Rabbi David’s Jewish News Op-Ed

William Beveridge, later Lord Beveridge was a British economist who was born in 1879 and passed away in 1963. He put together a report on the state of the welfare system and on systems of social insurance in Britain, which is still today known as a watershed moment in the economic and political system in this country. It is the report which led to the setting up of the National Health Service here. Many say that it is the Beveridge report, completed in 1942 which brought about the fall of Winston Churchill in the elections of 1946. Churchill delayed acting on the report; the Labour party voted overwhelmingly in 1943 to move towards legislation. And the rest is history.

Not all of the report came to fruition in parliamentary legislation. But a key part of the ethos of the Beveridge report was building a steady and consistent safety net in the economic fabric of our society. People should find work. Idleness was to be opposed. But there needed to be a system to support those who could not find jobs, and who could not access health care.

The idea of a safety net in society continues to be extremely relevant today. We live in a world where the idea of a market economy and its society of competition are accepted. We are living in a world which is more centred on the individual and the rights an individual claims, rather than the responsibilities one has to be part of a society. Now granting freedom to the individual may not be an immoral proposition. But there are costs to this as well. Competition has its winners and its losers. Inequality is inevitable.

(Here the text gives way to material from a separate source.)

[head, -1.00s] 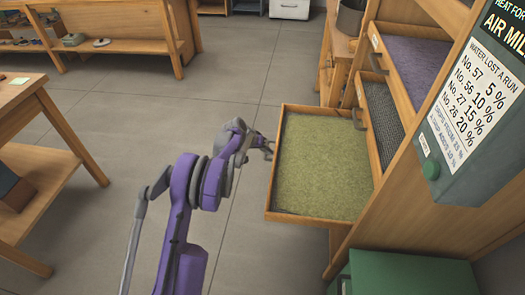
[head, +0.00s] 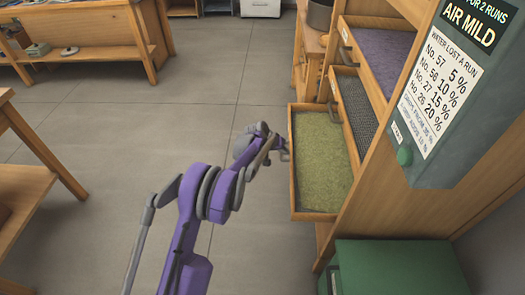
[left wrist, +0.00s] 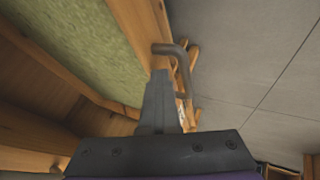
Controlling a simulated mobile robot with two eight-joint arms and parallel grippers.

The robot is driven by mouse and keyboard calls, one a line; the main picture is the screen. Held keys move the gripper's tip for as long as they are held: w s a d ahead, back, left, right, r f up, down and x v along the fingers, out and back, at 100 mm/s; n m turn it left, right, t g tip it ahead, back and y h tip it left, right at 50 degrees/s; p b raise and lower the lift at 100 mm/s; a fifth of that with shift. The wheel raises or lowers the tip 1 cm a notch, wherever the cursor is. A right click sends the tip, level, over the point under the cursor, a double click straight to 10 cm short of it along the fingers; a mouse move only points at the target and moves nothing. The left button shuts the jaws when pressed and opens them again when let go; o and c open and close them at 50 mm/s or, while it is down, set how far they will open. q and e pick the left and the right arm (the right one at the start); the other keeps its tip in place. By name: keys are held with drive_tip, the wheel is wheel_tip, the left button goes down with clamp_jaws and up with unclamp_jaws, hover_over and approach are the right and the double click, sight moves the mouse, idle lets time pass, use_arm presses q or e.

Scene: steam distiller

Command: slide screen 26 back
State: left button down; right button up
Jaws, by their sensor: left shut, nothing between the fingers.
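A wooden screen tray filled with green material (head: 318,165) sticks out of the lowest visible level of the wooden cabinet (head: 342,205). I cannot read its number. My left gripper (head: 284,149) is at the tray's front edge, on its left side in the head view. In the left wrist view the shut, empty fingers (left wrist: 159,80) point at the tray's wooden front, close beside its dark bent handle (left wrist: 178,58). The green material (left wrist: 75,40) shows there to the left. Whether the fingertips touch the front is unclear. My right gripper is out of view.
A tray with dark mesh (head: 357,108) and one with purple material (head: 385,52) sit above. A grey-green sign box (head: 450,110) hangs at the right. A green box (head: 395,265) stands below. The floor (head: 215,100) left of the cabinet is clear.

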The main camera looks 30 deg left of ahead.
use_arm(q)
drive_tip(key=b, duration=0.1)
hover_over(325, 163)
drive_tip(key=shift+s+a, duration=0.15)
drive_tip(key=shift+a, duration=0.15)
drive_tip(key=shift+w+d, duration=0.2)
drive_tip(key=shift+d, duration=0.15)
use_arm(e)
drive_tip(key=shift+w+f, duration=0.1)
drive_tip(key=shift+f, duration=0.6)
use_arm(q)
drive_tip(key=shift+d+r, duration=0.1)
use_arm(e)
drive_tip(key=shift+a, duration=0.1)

The revisionist Zionist thinker Zeev Jabotinsky, often reviled for his political thought, built a fascinating theory of liberal economic existence and he based it on ideas drawn from the Bible. One of these Biblical concepts was the Sabbatical year, or the Shmitta year. This was a command that every seven years two things would happen within the economy. Firstly in the seventh year, no work or labour would be permitted on agricultural land. In fact land would be considered belonging to everyone ‘so that the poor of your people may eat’. Secondly, loans would be cancelled. Jabotinsky understood that competition meant struggle. But struggle should not be allowed to last forever:

‘ It is necessary only to pad the fighting ring with soft grass, so that the loser won’t hurt himself too much when he falls. This padding is the Shmitta…’

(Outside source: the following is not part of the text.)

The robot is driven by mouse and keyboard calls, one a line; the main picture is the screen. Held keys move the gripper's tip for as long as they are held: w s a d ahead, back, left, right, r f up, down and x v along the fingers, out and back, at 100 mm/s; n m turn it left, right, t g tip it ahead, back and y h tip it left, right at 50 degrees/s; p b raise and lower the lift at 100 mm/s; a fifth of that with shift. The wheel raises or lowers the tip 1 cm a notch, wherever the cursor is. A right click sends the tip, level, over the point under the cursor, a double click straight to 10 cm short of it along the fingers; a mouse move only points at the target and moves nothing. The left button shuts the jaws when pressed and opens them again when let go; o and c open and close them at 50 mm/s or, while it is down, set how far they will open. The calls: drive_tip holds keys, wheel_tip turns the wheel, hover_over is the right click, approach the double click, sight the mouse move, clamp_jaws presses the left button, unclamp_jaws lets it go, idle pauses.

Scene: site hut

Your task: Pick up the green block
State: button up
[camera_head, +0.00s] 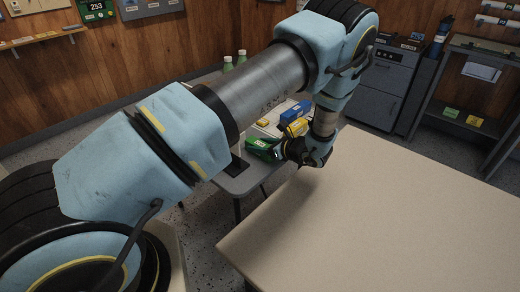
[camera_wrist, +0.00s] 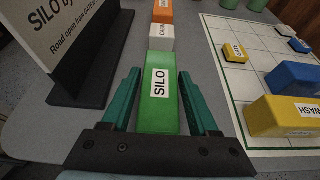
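The green block (camera_wrist: 158,95), labelled SILO, lies on a grey table between the two teal fingers of my gripper (camera_wrist: 160,90) in the wrist view. The fingers are open, one along each side of the block. Narrow gaps show beside it, wider toward the finger bases; contact at the tips is not clear. In the head view the green block (camera_head: 261,146) is at the near part of the small grey table, partly hidden, with my gripper (camera_head: 288,151) low beside it.
A dark-based sign (camera_wrist: 85,60) stands close left of my gripper. A white CABIN block (camera_wrist: 161,37) and an orange block (camera_wrist: 163,10) lie beyond. To the right, a gridded board (camera_wrist: 230,35) holds yellow (camera_wrist: 285,117) and blue (camera_wrist: 296,76) blocks. A large beige table (camera_head: 390,210) is nearby.

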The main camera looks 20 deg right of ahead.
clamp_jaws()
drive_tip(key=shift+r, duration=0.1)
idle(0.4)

Rabbi Jonathan Sacks explains it clearly in his book Dignity of Difference when he states:

‘That is why periodic debt release is necessary. It enables people to begin again, freed of the burdens of the past.’

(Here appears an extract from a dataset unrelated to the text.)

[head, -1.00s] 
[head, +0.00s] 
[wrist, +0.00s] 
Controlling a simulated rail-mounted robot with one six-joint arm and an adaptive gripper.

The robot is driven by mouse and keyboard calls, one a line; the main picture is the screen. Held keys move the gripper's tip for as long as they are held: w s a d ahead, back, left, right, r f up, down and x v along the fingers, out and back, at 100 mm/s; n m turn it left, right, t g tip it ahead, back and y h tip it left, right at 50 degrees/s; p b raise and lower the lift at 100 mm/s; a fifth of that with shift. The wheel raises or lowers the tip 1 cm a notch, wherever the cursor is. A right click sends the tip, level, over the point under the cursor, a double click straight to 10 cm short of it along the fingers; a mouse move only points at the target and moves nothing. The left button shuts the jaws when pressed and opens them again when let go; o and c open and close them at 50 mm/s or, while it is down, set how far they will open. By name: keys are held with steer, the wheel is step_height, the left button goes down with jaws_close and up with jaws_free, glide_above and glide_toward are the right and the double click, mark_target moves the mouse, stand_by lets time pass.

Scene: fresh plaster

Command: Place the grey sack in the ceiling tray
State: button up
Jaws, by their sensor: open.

So the Sabbatical year is part of a Biblical safety net which is cyclical in nature. There are constant elements to this safety net, such as leaving the corners of fields or the system of tithes. However, the Shmitta year is a stronger release from the inequalities of a free market system. It resets the system so speak before competition begins again in earnest.

This week I will be attending “557:Give It A Rest – Siach Shmita Summit Training for Educators at the JHub which will host some expert educators in the area of Shmitta and its application to social justice. We will be looking at Shmitta and the values that underpin it in order to develop ideas that can be taken into Jewish communities in the UK. There are plenty of issues and challenges thrown up by the Shmitta year that are halachic in nature and that sprout from the existence of our State, Medinat Yisrael. We in the UK are also affected by this as much Israeli produce finds its way into our supermarkets. So it is important to be aware that the original Biblical command not to work the land in the seventh year applies in some form still today, when we work the land of Israel and export much produce. But it is also clear that Shmitta is underpinned by a desire to address inequality within society. Shmitta is in effect part of an ancient welfare system.

In a Jewish year (5765) in which a UK General election will fall and where the economic welfare of the UK population will be of critical importance; the lessons of shmitta and the opportunity to deepen our knowledge of the thinking behind it is a great chance to engage in the challenges that face our society.